:: Task goal ::
Lines holding the string "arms" are the ones to copy from this listing.

:: Given data ::
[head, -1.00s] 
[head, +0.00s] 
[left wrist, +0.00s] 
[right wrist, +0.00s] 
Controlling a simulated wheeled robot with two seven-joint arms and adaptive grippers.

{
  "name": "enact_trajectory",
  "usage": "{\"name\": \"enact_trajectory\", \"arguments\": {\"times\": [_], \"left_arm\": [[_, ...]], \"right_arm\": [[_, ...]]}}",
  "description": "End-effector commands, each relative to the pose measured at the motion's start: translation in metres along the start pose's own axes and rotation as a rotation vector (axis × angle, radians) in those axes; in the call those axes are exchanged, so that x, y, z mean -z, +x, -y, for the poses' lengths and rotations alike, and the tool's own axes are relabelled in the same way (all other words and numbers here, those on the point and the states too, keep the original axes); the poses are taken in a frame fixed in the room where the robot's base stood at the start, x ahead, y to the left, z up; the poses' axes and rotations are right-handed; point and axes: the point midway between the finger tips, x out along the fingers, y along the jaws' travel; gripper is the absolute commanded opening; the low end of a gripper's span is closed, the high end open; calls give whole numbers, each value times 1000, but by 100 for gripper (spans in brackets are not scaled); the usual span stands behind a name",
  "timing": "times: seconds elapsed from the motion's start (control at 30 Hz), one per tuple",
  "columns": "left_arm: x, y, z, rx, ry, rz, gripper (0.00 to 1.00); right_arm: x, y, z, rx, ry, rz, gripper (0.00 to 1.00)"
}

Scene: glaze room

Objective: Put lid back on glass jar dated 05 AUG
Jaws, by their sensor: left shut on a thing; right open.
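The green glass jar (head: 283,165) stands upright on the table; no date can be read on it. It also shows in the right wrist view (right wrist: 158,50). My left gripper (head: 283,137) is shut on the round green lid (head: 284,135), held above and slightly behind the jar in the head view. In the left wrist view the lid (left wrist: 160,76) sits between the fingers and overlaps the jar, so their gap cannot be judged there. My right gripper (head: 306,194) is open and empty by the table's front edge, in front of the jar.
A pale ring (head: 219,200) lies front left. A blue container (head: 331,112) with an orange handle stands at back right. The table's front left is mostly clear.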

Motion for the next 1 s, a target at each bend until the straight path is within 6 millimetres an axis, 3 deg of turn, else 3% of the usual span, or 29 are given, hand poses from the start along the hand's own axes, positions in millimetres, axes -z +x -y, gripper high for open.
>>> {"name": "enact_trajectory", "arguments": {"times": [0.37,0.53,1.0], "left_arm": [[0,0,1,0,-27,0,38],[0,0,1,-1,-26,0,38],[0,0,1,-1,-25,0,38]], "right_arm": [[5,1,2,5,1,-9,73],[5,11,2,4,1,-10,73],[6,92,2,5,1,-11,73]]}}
---
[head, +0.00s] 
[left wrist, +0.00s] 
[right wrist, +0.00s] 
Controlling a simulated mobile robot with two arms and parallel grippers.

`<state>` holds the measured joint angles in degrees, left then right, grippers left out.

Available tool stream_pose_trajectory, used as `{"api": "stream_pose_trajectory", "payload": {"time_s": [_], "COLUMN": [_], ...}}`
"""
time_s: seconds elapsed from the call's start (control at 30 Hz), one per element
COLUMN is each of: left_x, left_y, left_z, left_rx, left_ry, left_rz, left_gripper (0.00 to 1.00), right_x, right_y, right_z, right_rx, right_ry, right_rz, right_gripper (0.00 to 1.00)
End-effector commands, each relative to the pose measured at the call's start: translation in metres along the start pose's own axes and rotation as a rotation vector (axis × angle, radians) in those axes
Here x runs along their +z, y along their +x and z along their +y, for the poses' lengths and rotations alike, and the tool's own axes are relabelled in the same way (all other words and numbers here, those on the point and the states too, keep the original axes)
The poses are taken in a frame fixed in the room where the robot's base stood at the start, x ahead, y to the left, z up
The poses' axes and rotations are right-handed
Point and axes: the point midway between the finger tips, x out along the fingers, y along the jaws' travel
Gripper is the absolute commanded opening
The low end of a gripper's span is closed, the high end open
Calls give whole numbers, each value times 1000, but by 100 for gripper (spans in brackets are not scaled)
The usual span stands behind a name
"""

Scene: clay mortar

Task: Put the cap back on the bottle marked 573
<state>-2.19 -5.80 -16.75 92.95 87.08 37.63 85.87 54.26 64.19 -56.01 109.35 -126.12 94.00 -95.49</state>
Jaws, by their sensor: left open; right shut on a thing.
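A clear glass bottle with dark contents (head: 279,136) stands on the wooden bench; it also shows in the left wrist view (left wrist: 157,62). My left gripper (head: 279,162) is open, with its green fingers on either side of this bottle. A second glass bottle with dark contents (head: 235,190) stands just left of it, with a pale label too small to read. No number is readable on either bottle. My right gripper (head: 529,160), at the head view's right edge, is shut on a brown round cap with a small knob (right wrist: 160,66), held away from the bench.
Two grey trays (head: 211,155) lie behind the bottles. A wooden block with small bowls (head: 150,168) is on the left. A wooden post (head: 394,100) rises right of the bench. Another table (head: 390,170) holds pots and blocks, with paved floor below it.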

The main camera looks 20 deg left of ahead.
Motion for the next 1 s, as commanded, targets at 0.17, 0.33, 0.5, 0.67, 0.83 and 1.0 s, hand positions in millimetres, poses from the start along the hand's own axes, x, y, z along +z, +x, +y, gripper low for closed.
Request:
...
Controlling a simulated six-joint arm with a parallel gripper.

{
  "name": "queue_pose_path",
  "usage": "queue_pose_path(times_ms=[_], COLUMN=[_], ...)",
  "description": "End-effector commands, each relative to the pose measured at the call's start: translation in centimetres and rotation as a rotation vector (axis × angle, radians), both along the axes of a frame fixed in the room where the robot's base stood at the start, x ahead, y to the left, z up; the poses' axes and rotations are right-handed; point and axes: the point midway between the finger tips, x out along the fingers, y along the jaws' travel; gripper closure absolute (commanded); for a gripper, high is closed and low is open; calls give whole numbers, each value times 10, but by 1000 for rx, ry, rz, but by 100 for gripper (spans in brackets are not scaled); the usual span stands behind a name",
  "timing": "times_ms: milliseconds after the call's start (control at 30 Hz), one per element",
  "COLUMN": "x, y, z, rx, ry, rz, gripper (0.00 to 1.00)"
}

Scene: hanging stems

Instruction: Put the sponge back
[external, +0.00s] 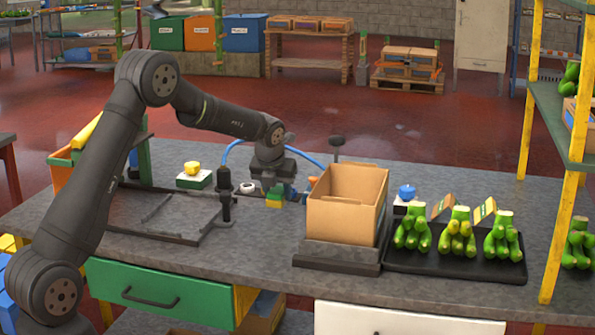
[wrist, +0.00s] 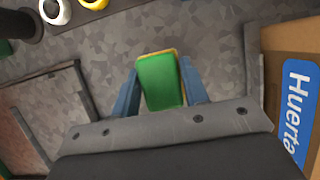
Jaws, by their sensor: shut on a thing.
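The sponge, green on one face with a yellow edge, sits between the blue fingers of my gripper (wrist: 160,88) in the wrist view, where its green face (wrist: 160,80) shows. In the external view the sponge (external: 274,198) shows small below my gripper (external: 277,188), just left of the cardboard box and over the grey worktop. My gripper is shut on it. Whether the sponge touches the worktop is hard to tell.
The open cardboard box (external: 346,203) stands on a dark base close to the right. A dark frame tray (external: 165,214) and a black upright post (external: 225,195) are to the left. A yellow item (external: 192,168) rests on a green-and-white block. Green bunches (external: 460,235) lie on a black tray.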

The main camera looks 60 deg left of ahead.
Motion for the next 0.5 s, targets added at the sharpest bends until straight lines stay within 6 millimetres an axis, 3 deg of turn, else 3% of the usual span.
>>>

:: Task solution ::
Controlling a simulated wheeled robot with two seven-joint arms and adaptive grippers.
Controlling a simulated mobile robot with two arms and parallel grippers.

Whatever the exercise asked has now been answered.